Stored data entries:
* * * * * * * * *

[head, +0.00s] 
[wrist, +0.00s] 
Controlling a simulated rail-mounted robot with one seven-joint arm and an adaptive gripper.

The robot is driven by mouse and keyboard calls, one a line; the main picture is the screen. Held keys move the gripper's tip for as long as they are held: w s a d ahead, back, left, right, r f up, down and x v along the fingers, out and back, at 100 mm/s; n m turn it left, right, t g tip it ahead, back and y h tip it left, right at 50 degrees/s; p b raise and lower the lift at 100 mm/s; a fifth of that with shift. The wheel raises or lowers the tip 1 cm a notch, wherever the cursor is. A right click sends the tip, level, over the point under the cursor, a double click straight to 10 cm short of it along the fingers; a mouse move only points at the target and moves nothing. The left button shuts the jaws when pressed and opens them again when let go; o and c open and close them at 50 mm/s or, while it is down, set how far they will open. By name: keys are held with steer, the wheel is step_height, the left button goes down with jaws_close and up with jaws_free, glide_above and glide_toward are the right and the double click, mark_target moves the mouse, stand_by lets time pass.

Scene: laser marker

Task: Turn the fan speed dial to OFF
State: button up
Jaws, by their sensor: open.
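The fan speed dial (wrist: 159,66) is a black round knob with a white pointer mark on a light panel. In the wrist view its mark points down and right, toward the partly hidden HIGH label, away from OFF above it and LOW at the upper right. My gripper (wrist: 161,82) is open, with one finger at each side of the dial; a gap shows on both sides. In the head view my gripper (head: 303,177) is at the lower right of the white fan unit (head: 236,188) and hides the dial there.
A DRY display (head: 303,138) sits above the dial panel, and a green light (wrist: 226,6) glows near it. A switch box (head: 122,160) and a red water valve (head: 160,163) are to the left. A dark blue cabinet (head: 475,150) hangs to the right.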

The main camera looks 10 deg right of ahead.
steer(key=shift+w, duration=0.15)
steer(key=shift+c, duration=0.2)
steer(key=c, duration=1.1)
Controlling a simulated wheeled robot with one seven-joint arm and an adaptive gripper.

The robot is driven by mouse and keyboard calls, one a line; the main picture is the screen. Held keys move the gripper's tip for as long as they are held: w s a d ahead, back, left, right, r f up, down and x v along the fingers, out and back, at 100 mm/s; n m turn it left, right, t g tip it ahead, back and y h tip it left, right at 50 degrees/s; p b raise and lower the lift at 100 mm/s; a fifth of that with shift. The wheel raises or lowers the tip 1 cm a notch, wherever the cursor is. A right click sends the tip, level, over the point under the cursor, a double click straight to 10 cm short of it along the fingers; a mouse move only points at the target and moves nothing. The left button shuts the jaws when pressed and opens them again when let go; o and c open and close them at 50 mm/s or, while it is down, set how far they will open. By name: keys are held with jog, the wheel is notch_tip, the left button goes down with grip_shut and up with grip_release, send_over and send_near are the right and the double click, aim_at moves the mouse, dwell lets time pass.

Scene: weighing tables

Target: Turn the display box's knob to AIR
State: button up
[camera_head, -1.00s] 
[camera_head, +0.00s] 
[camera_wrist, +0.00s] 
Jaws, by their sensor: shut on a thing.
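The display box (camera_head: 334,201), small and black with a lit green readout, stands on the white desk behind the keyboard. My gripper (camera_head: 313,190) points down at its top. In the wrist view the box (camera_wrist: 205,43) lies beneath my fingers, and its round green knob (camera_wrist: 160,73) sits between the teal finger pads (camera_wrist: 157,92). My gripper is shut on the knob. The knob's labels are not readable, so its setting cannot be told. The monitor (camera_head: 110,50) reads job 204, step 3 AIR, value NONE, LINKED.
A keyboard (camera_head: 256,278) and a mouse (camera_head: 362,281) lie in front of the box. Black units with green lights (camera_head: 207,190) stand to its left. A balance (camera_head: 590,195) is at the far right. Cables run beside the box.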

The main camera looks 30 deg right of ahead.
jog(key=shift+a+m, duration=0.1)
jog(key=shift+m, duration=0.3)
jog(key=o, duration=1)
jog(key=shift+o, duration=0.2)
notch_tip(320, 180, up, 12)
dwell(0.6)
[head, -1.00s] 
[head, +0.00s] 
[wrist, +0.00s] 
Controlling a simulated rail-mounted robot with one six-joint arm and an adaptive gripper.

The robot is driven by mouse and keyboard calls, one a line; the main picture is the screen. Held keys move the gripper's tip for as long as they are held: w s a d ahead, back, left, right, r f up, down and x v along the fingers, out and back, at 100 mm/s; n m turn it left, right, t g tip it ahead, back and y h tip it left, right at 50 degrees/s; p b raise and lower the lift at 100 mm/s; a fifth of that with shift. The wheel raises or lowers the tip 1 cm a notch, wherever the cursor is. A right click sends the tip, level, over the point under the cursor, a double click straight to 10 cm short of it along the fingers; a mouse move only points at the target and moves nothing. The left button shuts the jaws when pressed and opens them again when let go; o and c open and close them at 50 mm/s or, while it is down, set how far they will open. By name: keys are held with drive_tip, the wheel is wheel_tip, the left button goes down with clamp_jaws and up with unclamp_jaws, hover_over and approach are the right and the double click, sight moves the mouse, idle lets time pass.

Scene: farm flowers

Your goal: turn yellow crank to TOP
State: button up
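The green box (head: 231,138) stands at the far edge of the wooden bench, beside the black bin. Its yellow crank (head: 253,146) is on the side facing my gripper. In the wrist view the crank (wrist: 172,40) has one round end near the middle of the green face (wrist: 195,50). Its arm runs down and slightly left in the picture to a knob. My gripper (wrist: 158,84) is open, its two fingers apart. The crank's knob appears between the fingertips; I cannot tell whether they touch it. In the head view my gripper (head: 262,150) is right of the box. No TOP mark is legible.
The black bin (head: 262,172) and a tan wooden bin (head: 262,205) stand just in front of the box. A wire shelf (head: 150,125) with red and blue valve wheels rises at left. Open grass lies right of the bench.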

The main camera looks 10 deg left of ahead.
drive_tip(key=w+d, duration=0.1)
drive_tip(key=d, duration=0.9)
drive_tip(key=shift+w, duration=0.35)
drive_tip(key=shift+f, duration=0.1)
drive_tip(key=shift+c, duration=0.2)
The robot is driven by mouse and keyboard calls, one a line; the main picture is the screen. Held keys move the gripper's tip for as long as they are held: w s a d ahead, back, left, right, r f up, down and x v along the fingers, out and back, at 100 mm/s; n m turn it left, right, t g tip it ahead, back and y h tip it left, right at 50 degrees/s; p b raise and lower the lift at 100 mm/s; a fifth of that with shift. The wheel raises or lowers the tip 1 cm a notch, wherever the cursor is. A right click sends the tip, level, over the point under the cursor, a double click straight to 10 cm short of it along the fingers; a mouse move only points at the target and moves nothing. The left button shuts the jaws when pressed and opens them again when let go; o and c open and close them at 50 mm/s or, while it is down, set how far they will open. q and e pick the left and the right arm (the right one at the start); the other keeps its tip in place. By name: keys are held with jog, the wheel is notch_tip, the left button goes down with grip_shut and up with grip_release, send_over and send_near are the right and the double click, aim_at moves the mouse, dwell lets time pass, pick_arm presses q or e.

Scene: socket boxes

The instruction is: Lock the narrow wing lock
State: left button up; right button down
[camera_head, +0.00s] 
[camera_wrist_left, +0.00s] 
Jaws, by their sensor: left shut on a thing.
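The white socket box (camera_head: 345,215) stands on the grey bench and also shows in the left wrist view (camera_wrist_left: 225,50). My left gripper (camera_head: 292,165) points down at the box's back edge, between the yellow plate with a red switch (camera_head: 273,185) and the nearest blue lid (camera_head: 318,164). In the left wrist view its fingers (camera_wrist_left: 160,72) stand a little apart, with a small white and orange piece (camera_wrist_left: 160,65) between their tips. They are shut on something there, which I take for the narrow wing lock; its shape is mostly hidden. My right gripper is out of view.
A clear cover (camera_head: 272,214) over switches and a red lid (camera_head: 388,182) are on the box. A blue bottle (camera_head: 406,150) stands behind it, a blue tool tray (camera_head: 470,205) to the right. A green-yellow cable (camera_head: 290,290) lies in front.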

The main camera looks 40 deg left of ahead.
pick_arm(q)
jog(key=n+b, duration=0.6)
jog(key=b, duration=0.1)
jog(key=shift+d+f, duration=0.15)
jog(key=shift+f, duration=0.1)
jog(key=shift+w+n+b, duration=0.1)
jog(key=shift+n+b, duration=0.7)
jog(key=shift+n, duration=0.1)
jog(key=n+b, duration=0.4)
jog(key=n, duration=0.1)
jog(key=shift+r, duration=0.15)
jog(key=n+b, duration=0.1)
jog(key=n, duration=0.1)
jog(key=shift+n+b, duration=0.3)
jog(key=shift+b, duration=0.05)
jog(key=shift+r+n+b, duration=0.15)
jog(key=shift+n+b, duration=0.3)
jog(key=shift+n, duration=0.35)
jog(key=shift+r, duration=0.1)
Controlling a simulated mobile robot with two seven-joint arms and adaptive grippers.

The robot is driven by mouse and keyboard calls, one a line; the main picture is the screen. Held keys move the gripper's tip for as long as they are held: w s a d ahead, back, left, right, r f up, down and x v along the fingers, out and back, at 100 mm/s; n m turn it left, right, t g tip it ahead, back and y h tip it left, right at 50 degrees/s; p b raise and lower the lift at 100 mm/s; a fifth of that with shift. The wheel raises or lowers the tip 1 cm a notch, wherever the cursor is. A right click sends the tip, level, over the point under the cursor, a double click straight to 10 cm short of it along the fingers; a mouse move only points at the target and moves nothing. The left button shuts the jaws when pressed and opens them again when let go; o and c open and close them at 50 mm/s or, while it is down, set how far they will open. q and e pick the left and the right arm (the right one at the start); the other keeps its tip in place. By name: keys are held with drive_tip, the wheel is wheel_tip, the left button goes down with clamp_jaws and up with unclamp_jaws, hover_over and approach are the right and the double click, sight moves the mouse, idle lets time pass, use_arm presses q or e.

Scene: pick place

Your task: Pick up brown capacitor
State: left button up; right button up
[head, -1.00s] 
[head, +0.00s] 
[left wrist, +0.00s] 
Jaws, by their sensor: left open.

* * * * * * * * *

# Task:
Tally up the lines holding the string "simulated" in this listing, and report the total alone.

# Task result:
4